WHAT IS EXPECTED:
Restate the whole listing word for word. Pictures are left out.

GIVEN DATA:

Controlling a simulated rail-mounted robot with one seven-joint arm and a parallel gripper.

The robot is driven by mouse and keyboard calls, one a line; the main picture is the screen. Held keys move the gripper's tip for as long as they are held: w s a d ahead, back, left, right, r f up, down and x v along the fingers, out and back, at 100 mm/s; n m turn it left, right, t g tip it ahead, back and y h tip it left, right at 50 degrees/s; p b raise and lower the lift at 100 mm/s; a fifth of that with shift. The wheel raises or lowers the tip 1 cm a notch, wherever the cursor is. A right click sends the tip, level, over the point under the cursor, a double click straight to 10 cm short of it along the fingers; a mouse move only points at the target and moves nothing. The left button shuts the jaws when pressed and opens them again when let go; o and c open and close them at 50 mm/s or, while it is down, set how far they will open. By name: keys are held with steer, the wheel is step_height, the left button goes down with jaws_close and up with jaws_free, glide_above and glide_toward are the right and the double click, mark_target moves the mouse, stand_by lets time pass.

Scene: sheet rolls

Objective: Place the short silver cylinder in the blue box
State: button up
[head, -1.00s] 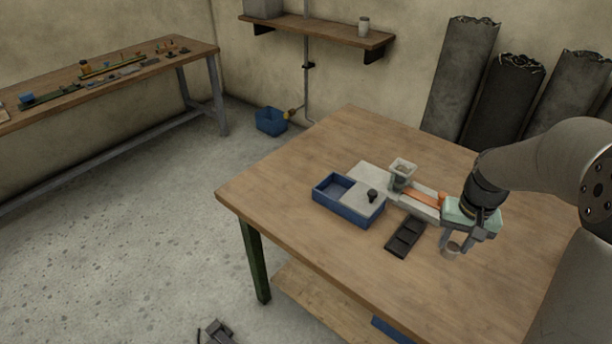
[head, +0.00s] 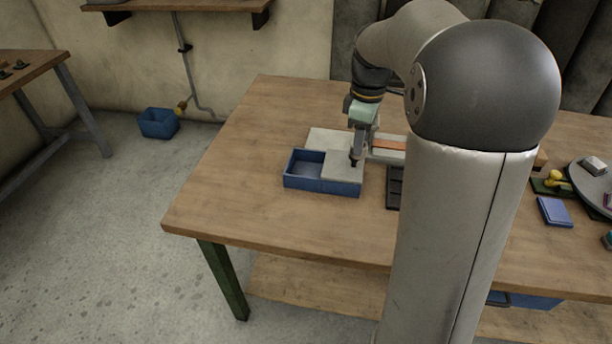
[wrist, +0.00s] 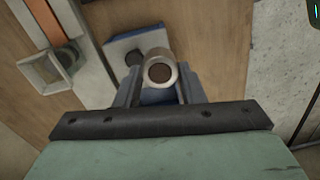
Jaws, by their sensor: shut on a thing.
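The short silver cylinder (wrist: 160,72) is between the fingers of my gripper (wrist: 157,92) in the wrist view, with its round end and dark centre facing the camera. My gripper is shut on it. In the head view my gripper (head: 357,152) is above the right part of the blue box (head: 322,186), near its grey cover; the cylinder cannot be made out there. The box's left compartment is open and looks empty. In the wrist view the grey cover and its black knob (wrist: 134,57) lie just beyond the cylinder.
A square-topped grey holder (wrist: 45,73) stands beside the box in the wrist view. A black tray (head: 394,188) lies to the box's right, partly hidden by my arm. Another blue box (head: 158,123) is on the floor. The table's front left is clear.

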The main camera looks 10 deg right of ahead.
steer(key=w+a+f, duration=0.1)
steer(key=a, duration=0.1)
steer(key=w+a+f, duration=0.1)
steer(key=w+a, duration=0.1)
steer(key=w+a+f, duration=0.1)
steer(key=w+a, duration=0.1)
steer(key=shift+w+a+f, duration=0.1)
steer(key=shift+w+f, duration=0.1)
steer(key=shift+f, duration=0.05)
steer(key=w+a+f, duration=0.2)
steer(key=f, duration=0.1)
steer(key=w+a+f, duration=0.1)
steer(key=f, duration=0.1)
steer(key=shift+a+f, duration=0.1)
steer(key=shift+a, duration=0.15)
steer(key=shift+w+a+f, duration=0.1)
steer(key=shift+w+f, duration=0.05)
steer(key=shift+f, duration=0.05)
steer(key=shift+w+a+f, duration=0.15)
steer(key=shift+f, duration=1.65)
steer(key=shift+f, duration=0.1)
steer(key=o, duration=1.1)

WRITTEN RESPONSE:
Controlling a simulated rail-mounted robot with one seven-joint arm and a parallel gripper.

The robot is driven by mouse and keyboard calls, one a line; the main picture is the screen. Held keys move the gripper's tip for as long as they are held: w s a d ahead, back, left, right, r f up, down and x v along the fingers, out and back, at 100 mm/s; n m turn it left, right, t g tip it ahead, back and y h tip it left, right at 50 degrees/s; p b raise and lower the lift at 100 mm/s; a fifth of that with shift. The wheel raises or lowers the tip 1 cm a notch, wherever the cursor is. A right click sends the tip, level, over the point under the cursor, a double click straight to 10 cm short of it along the fingers; a mouse move only points at the target and moves nothing. The left button shuts the jaws when pressed and opens them again when let go; o and c open and close them at 50 mm/s or, while it is down, set how far they will open. By name: keys are held with steer, the wheel is step_height, the left button goes down with jaws_close and up with jaws_free, glide_above and glide_toward are the right and the double click, mark_target moves the mouse, stand_by lets time pass.

Scene: sheet rolls

Objective: Place the short silver cylinder in the blue box
State: button up
[head, -1.00s] 
[head, +0.00s] 
[wrist, +0.00s] 
Jaws, by their sensor: shut on a thing.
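The short silver cylinder (wrist: 160,72) is between the fingers of my gripper (wrist: 157,92) in the wrist view, with its round end and dark centre facing the camera. My gripper is shut on it. In the head view my gripper (head: 357,152) is above the right part of the blue box (head: 322,186), near its grey cover; the cylinder cannot be made out there. The box's left compartment is open and looks empty. In the wrist view the grey cover and its black knob (wrist: 134,57) lie just beyond the cylinder.
A square-topped grey holder (wrist: 45,73) stands beside the box in the wrist view. A black tray (head: 394,188) lies to the box's right, partly hidden by my arm. Another blue box (head: 158,123) is on the floor. The table's front left is clear.

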The main camera looks 10 deg right of ahead.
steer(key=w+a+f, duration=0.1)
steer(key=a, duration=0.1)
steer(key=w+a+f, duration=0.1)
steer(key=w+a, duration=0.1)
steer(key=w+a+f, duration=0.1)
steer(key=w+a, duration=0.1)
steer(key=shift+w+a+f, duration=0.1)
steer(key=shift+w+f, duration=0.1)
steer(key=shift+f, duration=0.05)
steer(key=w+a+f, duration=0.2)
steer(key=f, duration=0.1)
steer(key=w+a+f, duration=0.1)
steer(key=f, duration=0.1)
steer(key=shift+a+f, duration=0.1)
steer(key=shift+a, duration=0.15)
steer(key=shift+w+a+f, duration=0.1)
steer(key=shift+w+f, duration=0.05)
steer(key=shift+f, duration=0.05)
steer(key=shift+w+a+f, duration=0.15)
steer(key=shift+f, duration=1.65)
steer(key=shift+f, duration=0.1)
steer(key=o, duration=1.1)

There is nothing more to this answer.